CHRIST IN WINTER: Reflections on Faith & Life for the Years of Winter: THE SOBER ONE AT THE PARTY [T, 1-31-23]
I started seminary at Perkins School of Theology at SMU in great part because of Schubert Ogden. He was very young at the time, barely over 30, and Perkins had hired him as a professor of theology even before his PhD dissertation was finished.
Joseph Quillian, the dean, and the 33rd Methodist minister in the Quillian family, was building a theological juggernaut at Perkins. He was luring established and much-lauded scholars like Albert Outler, and successful and experienced preachers like Grady Hardin, and mixing them with young groundbreakers like Ogden and Van Harvey.
Dean Quillian wanted Perkins students taught by the best, and that was Schubert Ogden in theology. His dissertation, Christ Without Myth, was a reaction to Rudolf Bultmann’s existentialist, demythologizing theology, with was the cutting edge of theology in the 1950s. Ogden neither embraced nor rejected Bultmann, but went beyond him.
As former students reflected upon Professor Ogden at the time of his death, the most-oft heard phrase was, “He taught me to think.” That is a wonderful epitaph. The most important thing a teacher at any level can do it teach a student to think.
I say the following not with pride but with gratitude: I already knew how to think when I went to seminary. I’d had good teachers in my family and in school, from elementary on through university. I was an experienced theological thinker from age fourteen, when I was sure that God had worked a miracle to save my sister’s life. But most of all, I’d had narrative.
Early in my career, I heard some professor say that a sermon could be either a string of beads or a handful of confetti. He obviously thought string of beads was right. So I worked at that.

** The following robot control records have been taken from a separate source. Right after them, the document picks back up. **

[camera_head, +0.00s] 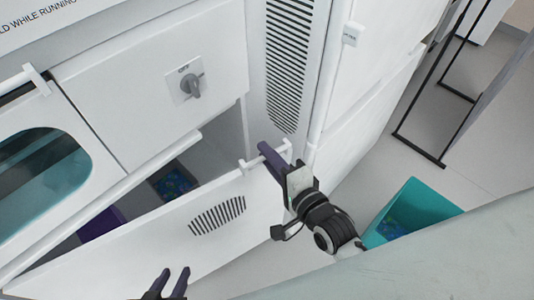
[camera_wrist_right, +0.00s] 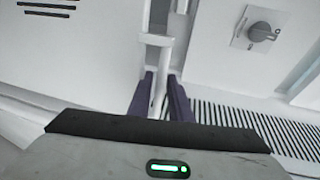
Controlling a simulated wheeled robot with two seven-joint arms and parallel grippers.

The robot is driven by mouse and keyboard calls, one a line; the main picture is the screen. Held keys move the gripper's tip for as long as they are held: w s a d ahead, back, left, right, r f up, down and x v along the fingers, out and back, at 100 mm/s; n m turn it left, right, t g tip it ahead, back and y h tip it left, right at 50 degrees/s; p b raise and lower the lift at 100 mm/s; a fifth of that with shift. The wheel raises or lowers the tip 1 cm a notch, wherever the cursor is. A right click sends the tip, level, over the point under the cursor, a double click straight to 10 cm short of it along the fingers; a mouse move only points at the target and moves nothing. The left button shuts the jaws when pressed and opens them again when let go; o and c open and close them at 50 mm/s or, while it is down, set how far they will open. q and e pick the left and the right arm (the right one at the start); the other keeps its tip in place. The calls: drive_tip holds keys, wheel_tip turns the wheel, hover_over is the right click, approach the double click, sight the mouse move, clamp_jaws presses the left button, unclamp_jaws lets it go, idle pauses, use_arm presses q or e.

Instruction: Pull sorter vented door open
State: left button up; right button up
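The vented door (camera_head: 165,241) is a white panel with a patch of dark slots, low on the white sorter in the head view. It stands tilted outward from the sorter, with a gap behind its top edge. Its white bar handle (camera_head: 245,164) is at its upper right end; the bar also shows in the right wrist view (camera_wrist_right: 158,88). My right gripper (camera_head: 270,156) is at this handle, its dark purple fingers on both sides of the bar and close against it. My left gripper (camera_head: 174,279) is low in the view, fingers apart, empty, in front of the door.
Behind the door, a purple bin (camera_head: 101,226) and a dark bin with blue pieces (camera_head: 172,182) show. A rotary switch (camera_head: 190,86) is on the panel above. A teal bin (camera_head: 420,204) stands on the floor at right, near a black frame (camera_head: 421,148).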

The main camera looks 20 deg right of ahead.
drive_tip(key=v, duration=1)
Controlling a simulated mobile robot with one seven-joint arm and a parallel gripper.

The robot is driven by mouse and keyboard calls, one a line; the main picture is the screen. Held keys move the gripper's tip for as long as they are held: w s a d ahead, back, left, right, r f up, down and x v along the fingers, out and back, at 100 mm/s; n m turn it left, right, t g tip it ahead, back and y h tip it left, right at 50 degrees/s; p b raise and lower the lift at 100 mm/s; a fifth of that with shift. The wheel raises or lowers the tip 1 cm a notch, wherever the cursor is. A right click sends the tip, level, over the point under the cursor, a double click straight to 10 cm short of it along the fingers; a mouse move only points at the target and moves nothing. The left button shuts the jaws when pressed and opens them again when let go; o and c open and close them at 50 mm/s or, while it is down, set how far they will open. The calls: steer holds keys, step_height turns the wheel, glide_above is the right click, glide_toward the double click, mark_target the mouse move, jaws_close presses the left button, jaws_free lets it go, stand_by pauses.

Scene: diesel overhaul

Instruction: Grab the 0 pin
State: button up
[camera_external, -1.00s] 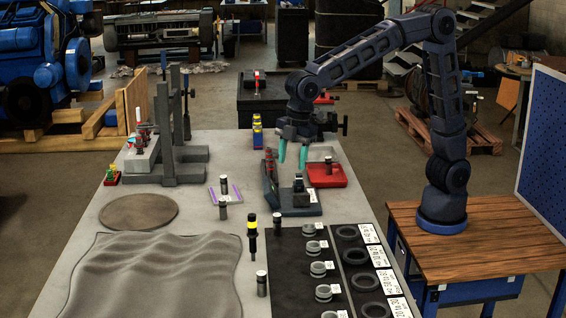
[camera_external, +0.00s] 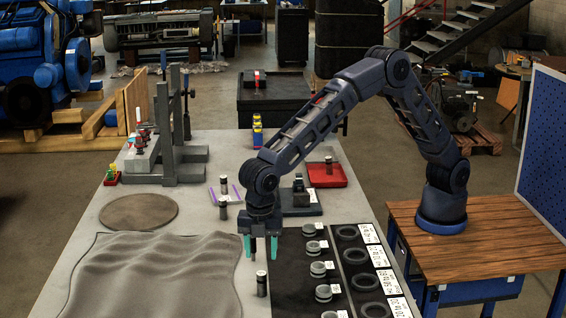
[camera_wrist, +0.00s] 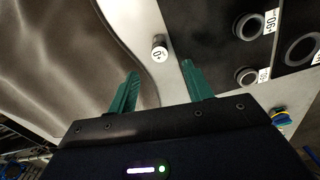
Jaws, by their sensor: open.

I could do beads preaching, because I loved stories. They started with “Once upon a time…” and ended with “…happily ever after.” You could count on that. But I came to understand that bead-string preaching was not helpful to some of my listeners. Neither their brains nor their lives were set up to do a string of beads. So, I tried to tell the story of God in such a way that both beads people and confetti people could see themselves in it.
It was because Joe Quillian was hiring people like Ogden that my bishop, Richard Raines, said that if he were going to seminary now [1960], he would go to Perkins. That was theology’s leading edge. So that’s where I went…and enjoyed it, until Helen and I were fired from the community center where we worked for admitting black children. Being unable to stay in seminary without a job, we returned to Indiana. Bishop Raines gave me an appointment at Cedar Lake, IN, just south of Gary, and I finished seminary at Garrett, in Evanston, IL.
It was probably a mistake to go to Dallas. It would have been far simpler to “stay home” and go to Garrett from the start. But we made good friends, and I was taught by good thinkers, like Schubert Ogden. I’ve always told young preachers that before you can preach well, you have to think well.
These days, I’m not sure that it’s a good idea to teach people to think. If you can think well in today’s society, you’re always like the only sober person at a drunken party. I’ve been that one sober person, and it’s quite boring.